Собирались мы не в самом Норвиче, где было слишком много народу, а в уединенных местах поблизости. С Василием Аксеновым и его женой Майей я подружился у Саши Соколова. Саша тогда писал свою «Палисандрию» и несколько лет прожил в Вермонте, в долине Шугарбуш, через перевал от Норсфилда, где находился Норвичский университет. Приезжая в Вермонт на лето, Аксенов снимал жилье в той же долине. Сколько вечеров провели мы вместе в дружеских беседах! Аксенова я проходил еще в школе и поначалу робел. «Василий Павлович, Василий Павлович...» «Да брось ты, – сказал как-то Аксенов, – давай просто Вася...» Во время одной из таких посиделок к вечеру похолодало, и мы стали перебираться с веранды в гостиную.
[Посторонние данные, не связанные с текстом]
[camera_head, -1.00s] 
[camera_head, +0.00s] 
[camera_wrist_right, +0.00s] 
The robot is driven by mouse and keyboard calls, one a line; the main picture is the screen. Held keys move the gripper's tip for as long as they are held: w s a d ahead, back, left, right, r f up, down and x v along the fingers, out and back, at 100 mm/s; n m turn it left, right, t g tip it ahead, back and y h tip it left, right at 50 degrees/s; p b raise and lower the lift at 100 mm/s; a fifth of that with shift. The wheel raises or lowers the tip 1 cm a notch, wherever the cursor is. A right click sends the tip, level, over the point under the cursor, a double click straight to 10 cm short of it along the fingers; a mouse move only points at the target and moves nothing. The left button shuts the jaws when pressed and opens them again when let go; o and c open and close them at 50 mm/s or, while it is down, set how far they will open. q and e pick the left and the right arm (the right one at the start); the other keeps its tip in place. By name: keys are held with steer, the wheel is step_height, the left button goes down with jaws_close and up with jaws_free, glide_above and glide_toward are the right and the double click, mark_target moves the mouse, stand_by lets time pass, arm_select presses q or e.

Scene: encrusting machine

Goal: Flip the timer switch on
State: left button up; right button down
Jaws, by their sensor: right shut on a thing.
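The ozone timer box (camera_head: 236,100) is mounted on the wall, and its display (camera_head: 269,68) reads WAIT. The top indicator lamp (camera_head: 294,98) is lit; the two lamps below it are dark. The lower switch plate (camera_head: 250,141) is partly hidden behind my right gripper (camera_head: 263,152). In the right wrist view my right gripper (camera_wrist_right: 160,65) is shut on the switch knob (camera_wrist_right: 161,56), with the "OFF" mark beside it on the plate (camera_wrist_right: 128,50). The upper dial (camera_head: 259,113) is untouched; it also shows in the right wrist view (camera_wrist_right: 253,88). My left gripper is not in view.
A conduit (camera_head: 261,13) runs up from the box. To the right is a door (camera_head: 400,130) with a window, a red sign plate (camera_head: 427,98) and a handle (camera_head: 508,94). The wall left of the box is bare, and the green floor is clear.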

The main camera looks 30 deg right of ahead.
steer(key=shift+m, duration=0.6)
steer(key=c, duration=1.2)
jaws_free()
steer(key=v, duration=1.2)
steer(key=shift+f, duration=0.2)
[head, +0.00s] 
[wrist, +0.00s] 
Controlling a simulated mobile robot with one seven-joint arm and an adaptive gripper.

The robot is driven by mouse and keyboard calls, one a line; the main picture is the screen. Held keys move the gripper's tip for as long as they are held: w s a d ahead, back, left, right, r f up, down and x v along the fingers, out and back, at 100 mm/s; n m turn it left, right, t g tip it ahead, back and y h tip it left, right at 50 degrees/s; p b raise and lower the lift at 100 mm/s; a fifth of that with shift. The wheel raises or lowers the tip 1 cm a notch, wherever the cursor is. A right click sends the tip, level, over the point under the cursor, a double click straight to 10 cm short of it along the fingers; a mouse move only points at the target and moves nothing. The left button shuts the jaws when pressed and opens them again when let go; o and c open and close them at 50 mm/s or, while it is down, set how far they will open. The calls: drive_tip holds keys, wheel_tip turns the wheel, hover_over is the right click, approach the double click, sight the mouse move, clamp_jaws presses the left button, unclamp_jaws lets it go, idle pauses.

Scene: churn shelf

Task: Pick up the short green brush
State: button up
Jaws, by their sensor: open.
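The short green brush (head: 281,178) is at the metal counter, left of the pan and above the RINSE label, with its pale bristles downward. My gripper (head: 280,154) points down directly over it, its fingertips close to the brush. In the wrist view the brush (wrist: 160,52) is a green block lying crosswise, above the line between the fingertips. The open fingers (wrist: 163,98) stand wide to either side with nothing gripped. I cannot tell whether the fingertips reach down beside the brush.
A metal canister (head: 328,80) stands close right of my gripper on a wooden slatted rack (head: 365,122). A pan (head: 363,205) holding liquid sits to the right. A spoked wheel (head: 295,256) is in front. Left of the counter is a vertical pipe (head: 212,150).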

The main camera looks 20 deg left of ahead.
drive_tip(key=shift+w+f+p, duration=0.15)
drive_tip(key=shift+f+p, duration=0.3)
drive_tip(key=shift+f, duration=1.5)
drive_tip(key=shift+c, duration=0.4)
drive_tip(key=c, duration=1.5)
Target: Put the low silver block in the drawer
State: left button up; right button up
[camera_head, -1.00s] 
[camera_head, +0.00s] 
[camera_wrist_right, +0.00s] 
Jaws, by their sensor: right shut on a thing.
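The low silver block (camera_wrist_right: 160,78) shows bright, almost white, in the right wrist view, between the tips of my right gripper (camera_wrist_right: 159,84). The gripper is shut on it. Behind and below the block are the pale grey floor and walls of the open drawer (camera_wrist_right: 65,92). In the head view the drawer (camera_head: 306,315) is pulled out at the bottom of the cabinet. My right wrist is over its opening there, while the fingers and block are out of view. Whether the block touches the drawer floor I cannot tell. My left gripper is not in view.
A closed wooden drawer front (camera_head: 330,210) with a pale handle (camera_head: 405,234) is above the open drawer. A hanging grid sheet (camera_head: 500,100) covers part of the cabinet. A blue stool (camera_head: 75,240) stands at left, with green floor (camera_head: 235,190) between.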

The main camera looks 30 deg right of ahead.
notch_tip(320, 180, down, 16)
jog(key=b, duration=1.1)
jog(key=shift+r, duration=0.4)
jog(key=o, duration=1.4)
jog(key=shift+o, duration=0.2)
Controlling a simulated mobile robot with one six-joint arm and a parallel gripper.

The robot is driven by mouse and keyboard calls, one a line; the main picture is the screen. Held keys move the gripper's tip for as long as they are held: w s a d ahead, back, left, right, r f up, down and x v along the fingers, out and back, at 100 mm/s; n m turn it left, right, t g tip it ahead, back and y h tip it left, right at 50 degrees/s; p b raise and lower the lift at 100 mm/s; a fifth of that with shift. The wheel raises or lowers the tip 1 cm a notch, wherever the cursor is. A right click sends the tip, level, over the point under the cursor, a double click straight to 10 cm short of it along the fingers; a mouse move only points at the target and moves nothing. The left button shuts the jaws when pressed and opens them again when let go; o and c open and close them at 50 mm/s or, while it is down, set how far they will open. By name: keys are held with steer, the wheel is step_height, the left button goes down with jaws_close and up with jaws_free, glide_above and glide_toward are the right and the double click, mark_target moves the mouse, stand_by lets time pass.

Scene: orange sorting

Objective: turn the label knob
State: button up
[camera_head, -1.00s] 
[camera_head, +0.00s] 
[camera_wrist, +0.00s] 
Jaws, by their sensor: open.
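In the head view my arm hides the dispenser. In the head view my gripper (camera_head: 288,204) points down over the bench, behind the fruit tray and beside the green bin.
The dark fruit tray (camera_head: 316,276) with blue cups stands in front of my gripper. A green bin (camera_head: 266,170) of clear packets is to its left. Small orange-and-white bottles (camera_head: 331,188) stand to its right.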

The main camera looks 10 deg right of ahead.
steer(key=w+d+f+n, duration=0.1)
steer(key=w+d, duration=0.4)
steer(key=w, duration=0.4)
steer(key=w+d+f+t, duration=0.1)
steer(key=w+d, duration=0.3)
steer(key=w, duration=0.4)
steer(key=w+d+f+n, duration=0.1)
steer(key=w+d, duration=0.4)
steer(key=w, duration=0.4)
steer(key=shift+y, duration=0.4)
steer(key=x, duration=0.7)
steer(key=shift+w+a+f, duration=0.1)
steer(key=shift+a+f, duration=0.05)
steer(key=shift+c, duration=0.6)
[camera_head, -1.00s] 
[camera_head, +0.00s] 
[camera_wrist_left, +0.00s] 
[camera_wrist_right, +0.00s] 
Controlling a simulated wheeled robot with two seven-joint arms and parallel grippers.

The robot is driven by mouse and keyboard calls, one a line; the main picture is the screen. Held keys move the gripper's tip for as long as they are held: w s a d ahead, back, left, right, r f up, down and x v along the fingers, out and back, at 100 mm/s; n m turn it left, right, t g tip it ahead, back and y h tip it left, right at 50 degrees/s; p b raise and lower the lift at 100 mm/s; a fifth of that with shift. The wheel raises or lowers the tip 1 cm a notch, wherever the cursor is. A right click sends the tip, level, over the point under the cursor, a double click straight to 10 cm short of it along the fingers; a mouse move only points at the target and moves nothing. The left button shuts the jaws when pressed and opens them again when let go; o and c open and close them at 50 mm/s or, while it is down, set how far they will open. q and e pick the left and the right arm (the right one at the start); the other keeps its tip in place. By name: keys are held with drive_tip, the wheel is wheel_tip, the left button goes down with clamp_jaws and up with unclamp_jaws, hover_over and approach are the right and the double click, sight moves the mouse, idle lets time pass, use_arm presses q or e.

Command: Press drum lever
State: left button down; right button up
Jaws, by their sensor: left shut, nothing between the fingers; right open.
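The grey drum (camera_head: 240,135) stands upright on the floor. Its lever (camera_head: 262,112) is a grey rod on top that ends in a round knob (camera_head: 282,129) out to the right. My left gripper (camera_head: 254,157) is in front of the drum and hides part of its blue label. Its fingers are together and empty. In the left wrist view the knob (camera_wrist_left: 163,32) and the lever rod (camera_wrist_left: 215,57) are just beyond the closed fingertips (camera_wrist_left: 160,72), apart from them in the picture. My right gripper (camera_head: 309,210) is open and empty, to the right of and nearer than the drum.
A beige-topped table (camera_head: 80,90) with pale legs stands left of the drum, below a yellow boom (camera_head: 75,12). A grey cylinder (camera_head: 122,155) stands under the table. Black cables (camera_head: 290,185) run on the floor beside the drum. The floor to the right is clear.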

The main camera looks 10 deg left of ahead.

Кто-то закрыл стеклянную дверь на веранду, и я, не заметив этого, сходу врубился в нее всем телом. Двойная дверь осыпалась на меня стеклянным дождем. Я отделался единственным маленьким порезом. Вася благородно отказался взять с меня деньги. А позже, когда я собирался к нему в гости в Вашингтон, все же сказал: «Приезжай, приезжай, я тут как раз себе новую стеклянную дверь поставил...»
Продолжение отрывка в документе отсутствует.